> WHAT IS ASKED
Starting at the line that holds "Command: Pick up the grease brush", copy every line exactly through the end of the data, and no others.

— start —

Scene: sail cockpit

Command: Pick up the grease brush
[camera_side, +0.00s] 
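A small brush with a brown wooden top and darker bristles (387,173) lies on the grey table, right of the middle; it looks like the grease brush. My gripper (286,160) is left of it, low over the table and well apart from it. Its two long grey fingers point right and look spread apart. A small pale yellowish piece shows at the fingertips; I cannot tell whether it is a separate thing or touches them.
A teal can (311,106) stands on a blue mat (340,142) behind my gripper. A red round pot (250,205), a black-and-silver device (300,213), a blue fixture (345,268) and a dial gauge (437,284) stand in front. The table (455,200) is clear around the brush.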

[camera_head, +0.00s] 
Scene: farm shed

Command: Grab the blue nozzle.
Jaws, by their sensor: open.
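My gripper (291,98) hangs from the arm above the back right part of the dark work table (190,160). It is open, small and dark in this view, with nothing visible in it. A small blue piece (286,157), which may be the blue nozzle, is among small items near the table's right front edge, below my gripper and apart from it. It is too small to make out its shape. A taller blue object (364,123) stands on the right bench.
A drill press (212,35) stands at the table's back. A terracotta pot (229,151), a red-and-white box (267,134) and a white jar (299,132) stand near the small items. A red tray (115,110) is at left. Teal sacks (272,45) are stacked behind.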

— end —

> TASK OUTPUT
Command: Pick up the grease brush
[camera_side, +0.00s] 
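A small brush with a brown wooden top and darker bristles (387,173) lies on the grey table, right of the middle; it looks like the grease brush. My gripper (286,160) is left of it, low over the table and well apart from it. Its two long grey fingers point right and look spread apart. A small pale yellowish piece shows at the fingertips; I cannot tell whether it is a separate thing or touches them.
A teal can (311,106) stands on a blue mat (340,142) behind my gripper. A red round pot (250,205), a black-and-silver device (300,213), a blue fixture (345,268) and a dial gauge (437,284) stand in front. The table (455,200) is clear around the brush.

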[camera_head, +0.00s] 
Scene: farm shed

Command: Grab the blue nozzle.
Jaws, by their sensor: open.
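My gripper (291,98) hangs from the arm above the back right part of the dark work table (190,160). It is open, small and dark in this view, with nothing visible in it. A small blue piece (286,157), which may be the blue nozzle, is among small items near the table's right front edge, below my gripper and apart from it. It is too small to make out its shape. A taller blue object (364,123) stands on the right bench.
A drill press (212,35) stands at the table's back. A terracotta pot (229,151), a red-and-white box (267,134) and a white jar (299,132) stand near the small items. A red tray (115,110) is at left. Teal sacks (272,45) are stacked behind.

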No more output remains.